Date of Award


Document Type

Open Access Dissertation


Physics and Astronomy



First Advisor

Thomas M Crawford


A novel manufacturing technology that offers a low-cost alternative for creating more complex optical materials that are assembled with single-nanometer precision is demonstrated. Using the enormous magnetic field gradients present near the surface of magnetic recording media, colloidally suspended superparamagnetic nanopartilces are self-assembled into patterned microstructures.

The position and shape of these microstructures are precisely controlled by magnetic patterns on the template. The template that can be reprogrammed and reused is magnetically recorded using commercial magnetic recording technology. These microstructures consisting entirely of self-assembled magnetic nanoparticles are then transferred to flexible polymer thin films with patterns maintained. In particular, all-nanoparticle diffraction gratings are fabricated by employing this technology and extensively studied.
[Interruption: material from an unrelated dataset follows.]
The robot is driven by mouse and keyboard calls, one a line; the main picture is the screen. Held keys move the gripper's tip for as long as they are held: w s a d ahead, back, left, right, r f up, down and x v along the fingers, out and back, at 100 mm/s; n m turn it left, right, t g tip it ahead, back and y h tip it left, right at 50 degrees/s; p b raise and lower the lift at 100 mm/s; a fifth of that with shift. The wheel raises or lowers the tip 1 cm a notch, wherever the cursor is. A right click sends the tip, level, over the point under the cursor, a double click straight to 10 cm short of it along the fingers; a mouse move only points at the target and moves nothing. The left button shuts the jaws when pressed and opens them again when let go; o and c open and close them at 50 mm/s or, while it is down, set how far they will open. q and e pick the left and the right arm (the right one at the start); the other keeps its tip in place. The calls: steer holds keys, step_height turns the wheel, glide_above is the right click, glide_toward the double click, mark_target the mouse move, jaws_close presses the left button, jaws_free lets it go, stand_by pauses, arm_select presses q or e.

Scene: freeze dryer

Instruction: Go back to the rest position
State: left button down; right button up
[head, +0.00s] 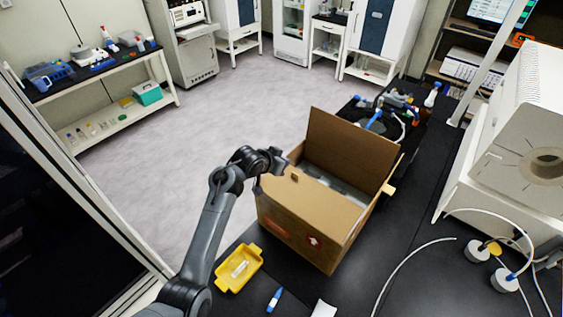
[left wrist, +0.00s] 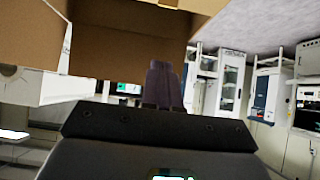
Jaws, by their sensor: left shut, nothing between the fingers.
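My left arm reaches up from the bottom of the head view. My left gripper (head: 257,188) is beside the left edge of an open cardboard box (head: 297,232), pointing down. In the left wrist view its dark fingers (left wrist: 162,86) are together with nothing between them. Brown cardboard of the box (left wrist: 130,48) shows behind and above the fingers there. Whether the gripper touches the box I cannot tell. My right gripper is in neither view.
A yellow tray (head: 222,284) holding a small white item and a blue-capped marker (head: 274,300) lie in front. A white machine (head: 520,140) and cables are at the right. The floor behind is clear.

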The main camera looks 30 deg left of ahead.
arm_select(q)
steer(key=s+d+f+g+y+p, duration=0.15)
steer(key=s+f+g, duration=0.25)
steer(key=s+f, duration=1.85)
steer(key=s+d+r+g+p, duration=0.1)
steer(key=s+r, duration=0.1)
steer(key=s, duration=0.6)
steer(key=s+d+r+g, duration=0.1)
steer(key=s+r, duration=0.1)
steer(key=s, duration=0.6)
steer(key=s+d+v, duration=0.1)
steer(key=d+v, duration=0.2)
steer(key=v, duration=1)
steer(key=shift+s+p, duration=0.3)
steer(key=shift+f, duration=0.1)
Based on the nanomanufacturing technology, a versatile measurement technique is developed to study magnetic nanoparticle self-assembly dynamics. The self-assembly dynamics is monitored in real-time by detecting optical diffraction from an all-nanoparticle grating as it self-assembles. It is demonstrated the nanoparticle self-assembly not only strongly depends on the nanoparticle concentration and size, but also shows a dramatic change in the diffracted intensity as a result of the suspension pH that is not observed with static light scattering. Further, the diffracted signal not only has high sensitivity to the particle aggregation, but also detects different time dependence that depends on the colloidal stability of particles. The diffraction efficiency can be strongly enchanted by mixing the nanoparticle suspension with a small amount of phosphate buffer saline (PBS). While common dynamic light scattering and Zeta potential measurements do not show such a dramatic dependence on the PBS volume as this optical diffraction measurement shows. This demonstrates not only the nanoparticle self-assembly process is highly tunable, but also the optical diffraction is more sensitive to subtle changes in colloidal stability of particle suspensions than commonly used light scattering. This metrology has a strong potential as a complementary metrology for commonly used dynamic light scattering measurements.

In a second study, ultrafast magnetization dynamics are investigated by employing a pulse shaping scheme consisting of two ultrashort (30 ps) spin-transfer torque (STT) pulses with variable delay, amplitudes and polarities. A coherent control of the magnetization dynamics is demonstrated to reliably manipulate the magnetization dynamics. Magnetic dynamics show strong asymmetrical dependence on the inter-pulse delay for oppositely polarized pulses. Experimental measurements suggest that appropriately-shaped spin transfer can be used to efficiently manipulate the orientation of a free layer nanomagnet, thus providing an alternative for spin torque driven spintronic devices. An additional 5 ns STT pulse with variable amplitudes are combined and precisely timed with the pair of picosecond pulses to cancel the magnetic damping.

Although partial damping cancellation is possible with dc currents, the resulting trajectories are completely dephased, demonstrating that precisely-timed pulses are required to observe nearly complete damping cancellation with time-domain sampling experiments. Partial experimental work that attempts to uncover ultrafast demagnetization process by combining 1ps STT pulses with femtosecond optical pulses has also been performed.